Let us vote with our dollars. Go to the movie theater and pay full price for uplifting movies. Clean out your music, book and movie collections. Refuse to pay for and watch movies that don't align with your personal belief system. We need to have more integrity when it comes to our entertainment and our values. Our kids are always watching us. Let's be consistent in what we say and what we do. Let's consistently give our children positive role models that solve problems in a realistic, empathetic, mature way.
If you are a skeptic and don't believe that violence in media will really change anything, I'd urge you to give it up for six months. See what it does for you, personally. You might be surprised. Laura Hartnell did just that, and was astounded at what she found. She wrote this about her experience:
"As soon as I stopped watching violence against women in my entertainment, I started feeling safer as a woman in the world."
Then she quotes Graham Davey, Emeritus Professor of psychology at the University of Sussex.

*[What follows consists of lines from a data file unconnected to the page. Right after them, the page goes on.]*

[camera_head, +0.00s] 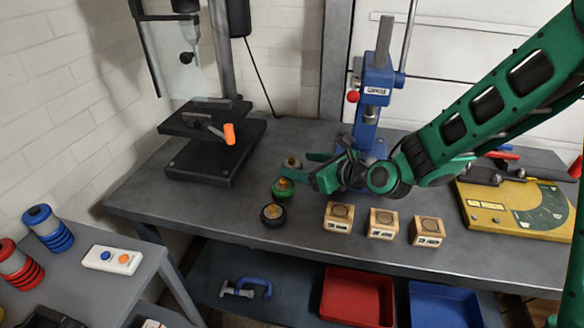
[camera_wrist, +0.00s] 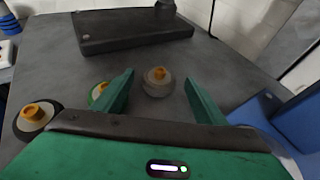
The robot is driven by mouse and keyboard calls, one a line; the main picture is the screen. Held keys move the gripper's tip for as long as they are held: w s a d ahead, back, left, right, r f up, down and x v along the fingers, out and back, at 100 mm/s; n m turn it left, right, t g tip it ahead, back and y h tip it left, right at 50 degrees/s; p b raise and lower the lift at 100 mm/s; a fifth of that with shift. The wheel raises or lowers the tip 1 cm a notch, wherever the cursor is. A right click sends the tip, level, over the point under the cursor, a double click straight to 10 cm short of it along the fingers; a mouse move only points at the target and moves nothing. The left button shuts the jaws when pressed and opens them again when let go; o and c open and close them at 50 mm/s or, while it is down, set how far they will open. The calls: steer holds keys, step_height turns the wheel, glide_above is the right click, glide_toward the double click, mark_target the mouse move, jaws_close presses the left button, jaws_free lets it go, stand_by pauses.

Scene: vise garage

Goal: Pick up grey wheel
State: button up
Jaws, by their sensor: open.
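The grey wheel (camera_head: 292,164), with an orange-yellow hub, lies flat on the workbench, farthest back of a row of 3 wheels. In the wrist view the grey wheel (camera_wrist: 153,90) lies beyond and between my fingertips, nearer the left one, with no contact visible. My gripper (camera_head: 301,165) is open and empty, just right of the wheel; its fingers frame it in the wrist view (camera_wrist: 159,76). The green wheel (camera_head: 283,188) is in front of the grey one and partly hidden by my left finger in the wrist view. The black wheel (camera_head: 273,215) is nearest the front edge.
A black drill press base (camera_head: 205,170) stands left of the wheels. A blue press (camera_head: 372,100) stands behind my gripper. Wooden blocks (camera_head: 381,223) line the front right, with a yellow plate (camera_head: 490,208) beyond. Red (camera_head: 350,290) and blue trays sit below the bench.

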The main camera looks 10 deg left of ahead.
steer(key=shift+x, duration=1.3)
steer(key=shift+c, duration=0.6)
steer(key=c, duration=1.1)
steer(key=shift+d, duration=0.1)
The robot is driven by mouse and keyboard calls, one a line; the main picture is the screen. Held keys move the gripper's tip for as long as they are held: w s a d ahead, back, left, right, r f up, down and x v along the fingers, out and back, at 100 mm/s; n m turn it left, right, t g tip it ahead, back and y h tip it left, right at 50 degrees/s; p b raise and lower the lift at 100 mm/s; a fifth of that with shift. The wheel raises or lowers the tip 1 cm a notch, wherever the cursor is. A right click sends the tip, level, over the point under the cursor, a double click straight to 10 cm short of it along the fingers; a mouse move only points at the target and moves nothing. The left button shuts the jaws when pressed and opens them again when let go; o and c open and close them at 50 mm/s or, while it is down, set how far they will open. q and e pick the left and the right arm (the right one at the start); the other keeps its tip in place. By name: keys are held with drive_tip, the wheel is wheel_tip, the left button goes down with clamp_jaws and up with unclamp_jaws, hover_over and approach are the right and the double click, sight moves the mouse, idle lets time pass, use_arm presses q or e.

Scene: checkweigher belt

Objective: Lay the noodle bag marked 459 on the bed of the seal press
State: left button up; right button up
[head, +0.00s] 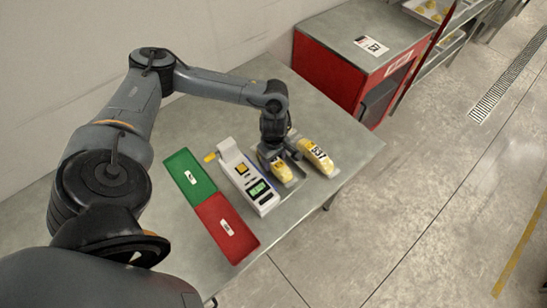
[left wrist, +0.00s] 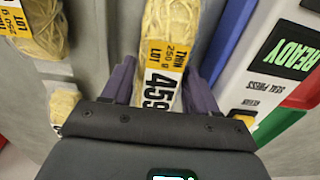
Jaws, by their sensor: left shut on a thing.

"One of the most insidious effects of such negative material is that it affects the viewer's mood, often without them being aware of [it]. Our near-constant engagement with violent content in our entertainment, he adds, can "heighten the individual's own personal worries and concerns, making people worry more about events in their own personal lives." (Emphasis mine.)
Laura decided to more deliberately choose what shows she watched, and found "in this way, actively choosing which stories I allow into my head has made me feel more powerful." (Emphasis mine.)
And that is where the paradox lies. The prevailing belief is that the violent have power. But instead, let's own our power by getting rid of the violence in our homes. We have the power to change our own feelings of empowerment, our moods, how our children react during times of stress, and can even have an impact on mass shootings. When we do this, we change our culture. We change hearts. We refuse to be Rome.
And then perhaps, after all, the meek will inherit the earth.